Additional Visualizations for Ablation Study:

For the ablation study in Section 4.4, consider including additional visualizations comparing the attention patterns of CaDA with and without the sparse attention mechanism. This would provide further insight into how each component contributes to the model's performance and decision-making process.

Computational Efficiency Analysis:

A more detailed discussion of computational efficiency, particularly regarding how the dual-attention mechanism affects inference time compared to baseline methods, would strengthen the paper. This could include specific comparisons of runtime for different problem sizes and configurations.

Qualitative Analysis of Real-World Solutions:

In the real-world validation section (Appendix C.4), include a qualitative analysis of the solutions generated by CaDA for specific instances. Highlighting how the model's decisions align with expected behaviors given the constraints would provide additional confidence in its practical applicability.

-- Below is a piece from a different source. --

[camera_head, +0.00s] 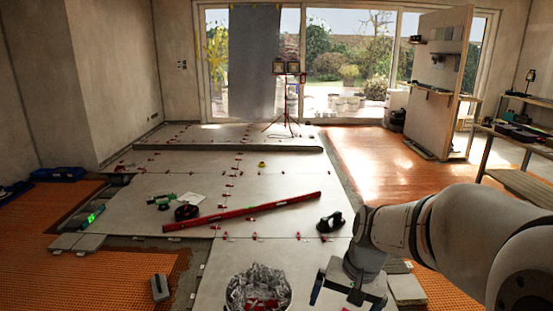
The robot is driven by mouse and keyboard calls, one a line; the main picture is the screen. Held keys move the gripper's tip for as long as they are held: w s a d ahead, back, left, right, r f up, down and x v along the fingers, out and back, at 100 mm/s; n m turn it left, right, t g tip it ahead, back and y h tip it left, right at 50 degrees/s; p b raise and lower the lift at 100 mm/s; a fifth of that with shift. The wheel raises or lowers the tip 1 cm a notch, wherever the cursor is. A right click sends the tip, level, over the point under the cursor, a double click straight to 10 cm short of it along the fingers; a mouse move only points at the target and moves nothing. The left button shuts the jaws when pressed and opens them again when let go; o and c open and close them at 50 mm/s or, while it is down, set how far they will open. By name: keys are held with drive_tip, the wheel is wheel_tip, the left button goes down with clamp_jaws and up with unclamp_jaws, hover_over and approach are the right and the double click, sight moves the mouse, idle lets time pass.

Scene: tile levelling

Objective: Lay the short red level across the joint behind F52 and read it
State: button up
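A long red level (243,210) lies slantwise on the large grey tiles, in the middle of the view. I cannot make out a separate short red level. Joints between the tiles carry small red clips; no tile label F52 is legible. My gripper (340,292) is at the bottom, right of centre, apart from the red level and nearer to me.
A bucket (258,288) with crumpled bag and red pieces stands left of my gripper. A black suction lifter (331,222) and a dark round tool (187,212) lie on the tiles. A tripod lamp (287,95) stands farther back. Orange matting (40,245) covers the left floor.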

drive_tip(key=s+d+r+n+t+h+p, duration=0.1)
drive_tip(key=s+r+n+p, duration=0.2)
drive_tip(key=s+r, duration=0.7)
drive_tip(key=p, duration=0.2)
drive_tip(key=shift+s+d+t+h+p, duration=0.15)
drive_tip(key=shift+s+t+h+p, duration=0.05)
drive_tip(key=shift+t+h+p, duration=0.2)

Some formatting and grammar need to be standardized, for example: Page 3, Section 3.1,Page 5, Section 3.4,Page 7, Section 4.2,Page 9, Figure 5,Page 11, Section 4.5.

作者回复

2025-04-01

Thank you for your time and effort in reviewing our manuscript. We are glad to know that you find our method innovative and it addresses potential weaknesses in existing methods, and the paper well written and well structured. Point-to-point responses to your concerns and questions are presented below. Some visualizations are provided in the PDF .

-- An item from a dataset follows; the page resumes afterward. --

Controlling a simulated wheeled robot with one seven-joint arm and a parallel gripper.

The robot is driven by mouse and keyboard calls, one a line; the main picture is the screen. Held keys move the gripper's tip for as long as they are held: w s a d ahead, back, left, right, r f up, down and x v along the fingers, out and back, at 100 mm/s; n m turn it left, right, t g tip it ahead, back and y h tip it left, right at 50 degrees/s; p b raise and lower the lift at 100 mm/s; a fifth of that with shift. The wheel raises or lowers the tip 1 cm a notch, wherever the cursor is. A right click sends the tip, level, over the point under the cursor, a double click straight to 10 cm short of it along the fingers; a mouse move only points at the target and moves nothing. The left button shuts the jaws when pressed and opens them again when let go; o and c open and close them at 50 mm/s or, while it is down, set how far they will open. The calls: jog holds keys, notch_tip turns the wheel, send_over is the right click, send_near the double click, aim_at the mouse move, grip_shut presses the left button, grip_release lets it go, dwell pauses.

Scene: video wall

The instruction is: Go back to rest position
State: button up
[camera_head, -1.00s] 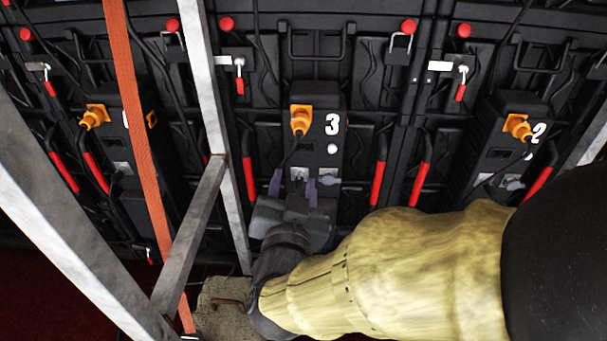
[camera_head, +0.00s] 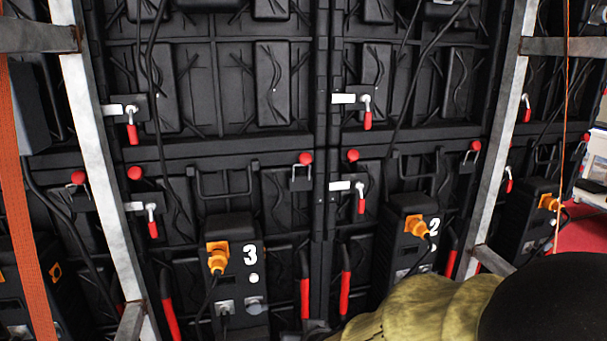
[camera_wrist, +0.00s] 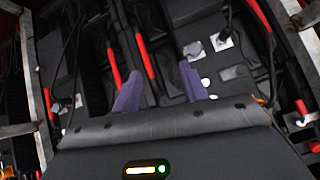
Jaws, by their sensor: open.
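My gripper (camera_wrist: 160,88) shows in the wrist view with two purple fingers apart and nothing between them. It points at the black back of the video wall, and no finger is seen touching anything. In the head view my yellow-sleeved arm reaches in from the lower right, and the fingers are not seen there. The black box numbered 3 (camera_head: 236,288) has an orange plug (camera_head: 217,259) in its upper socket. A dark cable is in a lower socket (camera_head: 225,309).
The box numbered 2 (camera_head: 405,235) with an orange plug stands right of it. Metal truss posts (camera_head: 88,120) (camera_head: 500,130) and an orange strap (camera_head: 32,200) stand in front of the wall. Red handles (camera_head: 305,300) and loose cables are close to the arm.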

C1,E2,W3,S4,Q4. Computational Efficiency Analysis

We compare RF-TE (single-branch) with CaDA (dual-branch) on VRP200. CaDA remains efficient for 100+ instances. Since the encoder runs once while the decoder runs repeatedly (~100x longer), the dual-branch structure adds minimal overhead.

	Gap	Time per Instance
HGS-PyVRP	*	40s
RF-TE	5.02%	0.05s
CaDA	4.80%	0.05s

C2,E3,Q3. Generalization to Unseen Problems

We conduct a zero-shot and fine-tuning study (see E1, Q2 in KzHG for results), and CaDA achieves the best performance on two new constraints.

E1. Statistical Significance Testing

We conduct a one-sided Wilcoxon rank-sum test comparing CaDA with RF-TE, and the result confirms CaDA’s superiority with >95% confidence.

p-value	Significant(0.05)
2.6E-04	TRUE

W1. How CaDA Addresses Limitations

We use prompt to enhance constraint awareness and a dual-branch model with global and sparse attention to better focus on key nodes.

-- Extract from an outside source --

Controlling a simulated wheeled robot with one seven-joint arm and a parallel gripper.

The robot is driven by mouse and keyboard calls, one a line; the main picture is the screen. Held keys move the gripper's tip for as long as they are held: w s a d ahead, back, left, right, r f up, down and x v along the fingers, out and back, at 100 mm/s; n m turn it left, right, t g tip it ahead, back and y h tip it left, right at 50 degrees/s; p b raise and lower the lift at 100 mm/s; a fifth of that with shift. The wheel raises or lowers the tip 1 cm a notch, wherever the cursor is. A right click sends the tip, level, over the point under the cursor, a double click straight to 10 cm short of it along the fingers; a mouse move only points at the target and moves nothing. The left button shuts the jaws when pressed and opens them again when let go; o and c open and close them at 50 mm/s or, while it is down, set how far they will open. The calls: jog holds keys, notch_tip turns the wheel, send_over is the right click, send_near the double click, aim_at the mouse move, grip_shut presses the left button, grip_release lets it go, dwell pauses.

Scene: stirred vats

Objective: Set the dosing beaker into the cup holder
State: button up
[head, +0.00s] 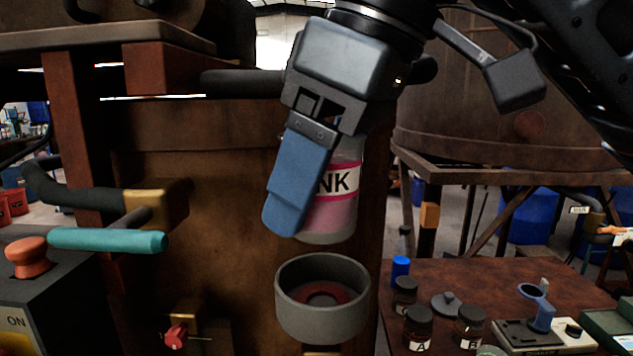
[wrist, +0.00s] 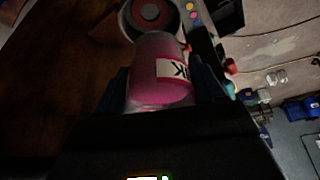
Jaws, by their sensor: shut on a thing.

Our additional ablation experiments on on the position of the prompt (E1 to 9jwN) and global-sparse fusion (C1 to KzHG) confirm that our current integration is most effective. Moreover, attention visualizations (S3) show that sparse attention reduces dispersion.

W2. Actual Operational Settings

We validate our model on 64 real-world industrial insatnces from MTPOMO. The table shows the average objective values.

MTPOMO	MVMoE	RF-TE	CaDA	CaDA x 32
4262	4260	4080	4026	3983

W4. Interaction Visualizations:

Figure 1 in the PDF illustrates the interaction mechanism: the prompt is concatenated with the initial node embeddings and fed into the global branch.

W5. How Attention Weights are Visualized

We randomly select 100 VRP50 instances and collect global branch attention scores from CaDA and CaDA w/o Prompt. For Figure 7, KDE and a heatmap are used. For Figure 8, a hexbin plot is used.

S1. Clarification of Parameters

The dimensions of these parameters are provided in line 194 of the manuscript, $W_a \in \mathbb{R}^{5 \times d_h}$ , $b_a \in \mathbb{R}^{d_h}$ , $W_b \in \mathbb{R}^{d_h \times d_h}$ , and $b_b \in \mathbb{R}^{d_h}$ .

S2. Discussion of Practical Significance

CaDA outperforms the second-best learning-based methods by 0.26% for VRP50 and 0.32% for VRP100. These differences could accumulate over numerous daily routes and long-term operations, resulting in reduced transportation costs.

S3. Ablation Visualizations for Sparse Attention

Thank you for your valuable suggestion. Figure 4 in the PDF shows the attention patterns: CaDA w/o Sparse exhibits dispersed attention, while CaDA effectively concentrates its attention on fewer nodes, aligning with its performance gains.

S5. Qualitative Analysis of Real-World Solutions

We provide a qualitative analysis in Figure 3 of the PDF, which shows that CaDA's solution is more similar to the best-known solution.

S6 Standardization of Formatting and Grammar

Thank you for your suggestion. We will review the entire manuscript and standardize the formatting and grammar in the mentioned sections.

Q1. Design of the MLP in the Prompt

The multi-hot vector (dimension 5) must be projected to match the node embedding dimension. An MLP achieves this effectively. And MLPs are commonly used as prompt generators.
Ablation tests show that MLP modifications result in slight performance drops, the current design performs best.

MLP with BatchNorm	MLP w/o Norm	CaDA
1.77%	1.75%	1.71%

Q2. Fusion Strategy Design

Thank you for your question. Our fusion strategy in CaDA follows classical multi-branch architectures in computer vision. We test two alternatives：Concat and Cross-Attention. Our current design yielded the best performance.

Fusion by CrossAttn	Fusion by Concat	CaDA
1.873%	1.831%	1.714%

Q5. Systematic Interpretation of Attention Patterns

The attention analysis remains qualitative, but we acknowledge the need for systematic interpretation across VRPs and will highlight this as critical future work in the revision.

Q6. Sensitivity to k Parameter

Thank you for raising this point. We test a wider range of k (refer to C5,C6 for 9jwN for results), and the model's performance is robust to k.

Q7. Training Stability

No, the training of CaDA is stable. The loss curves for CaDA are shown in Figure 2 of the PDF.

最终决定Accept (poster)

2025-05-01

This paper proposed a learning based cross-problem solver for different VRP variants. Reviewers acknowledged the technical contributions and promising results, but also pointed out several weaknesses including relatively low novetly since it combines existing techniques and missing experimental details.